AI-managed suspension has already been around for years, with semi-active systems available on most high-end adventure bikes. These systems react to changes in the terrain the bike rides over. When you hit a bump, the motorcycle automatically adjusts the suspension to compensate for the changing road surface.

That’s a slick arrangement, but obviously limited, as there’s lag inherent in the design. Honda’s patent combines that reactive system with (for lack of a better term) a pro-active system. The design incorporates a monitoring system that predicts upcoming terrain, adjusting the motorcycle’s suspension as necessary ahead of time.

A front wheel sensor gives feedback on the current terrain characteristics, which allows an onboard computer to predict future changes.

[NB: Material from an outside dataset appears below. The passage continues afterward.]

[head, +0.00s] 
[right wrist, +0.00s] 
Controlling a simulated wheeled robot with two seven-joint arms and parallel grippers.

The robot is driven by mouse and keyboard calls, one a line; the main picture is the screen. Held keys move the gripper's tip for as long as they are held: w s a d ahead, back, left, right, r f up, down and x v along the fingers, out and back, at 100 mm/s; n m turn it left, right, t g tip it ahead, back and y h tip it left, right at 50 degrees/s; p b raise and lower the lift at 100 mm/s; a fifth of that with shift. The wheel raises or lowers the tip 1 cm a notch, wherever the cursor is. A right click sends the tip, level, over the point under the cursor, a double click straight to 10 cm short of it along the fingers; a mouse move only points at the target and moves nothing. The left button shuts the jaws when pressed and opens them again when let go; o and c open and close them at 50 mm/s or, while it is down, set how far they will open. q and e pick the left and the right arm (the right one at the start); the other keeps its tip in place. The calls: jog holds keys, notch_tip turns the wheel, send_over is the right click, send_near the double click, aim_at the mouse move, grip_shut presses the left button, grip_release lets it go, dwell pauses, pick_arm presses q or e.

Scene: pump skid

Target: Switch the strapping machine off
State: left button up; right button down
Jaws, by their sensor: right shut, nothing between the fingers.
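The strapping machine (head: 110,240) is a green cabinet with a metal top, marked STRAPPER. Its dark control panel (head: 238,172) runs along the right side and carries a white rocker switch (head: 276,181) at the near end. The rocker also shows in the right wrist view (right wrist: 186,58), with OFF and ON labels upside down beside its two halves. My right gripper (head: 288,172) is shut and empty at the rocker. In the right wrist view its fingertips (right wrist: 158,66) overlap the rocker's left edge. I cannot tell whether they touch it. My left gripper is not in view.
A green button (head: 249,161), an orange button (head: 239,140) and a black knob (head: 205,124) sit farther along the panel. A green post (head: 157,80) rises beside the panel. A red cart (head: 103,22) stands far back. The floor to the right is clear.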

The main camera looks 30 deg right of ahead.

The system works by analyzing the motorcycle’s suspension movement over a pre-set distance, reports MoreBikes. A accelerometer measures the amount of change in terrain as the bike travels, and feeds that information to a computer, which then predicts the terrain ahead of the bike. It does not scan ahead of the bike with radar or cameras to predict changes in terrain, although you have to wonder if that technology can be very far away. It’s certainly doable, although it would probably add considerable extra weight.

The proposed system, then, is a compromise, as it’s run by electronic guesswork, but it is still an improvement over a simple reactive system.

This system patented by Honda is mostly just circuitry, sensors and microprocessors, which would add a bit of bulk, but not much. Note that Honda has fitted the system to a CRF450L dual sport in the patent drawings, not an Africa Twin. That indicates Honda sees it being useful off-road, and that it can’t be too heavy, as the CRF450L is bred for lightweight fun.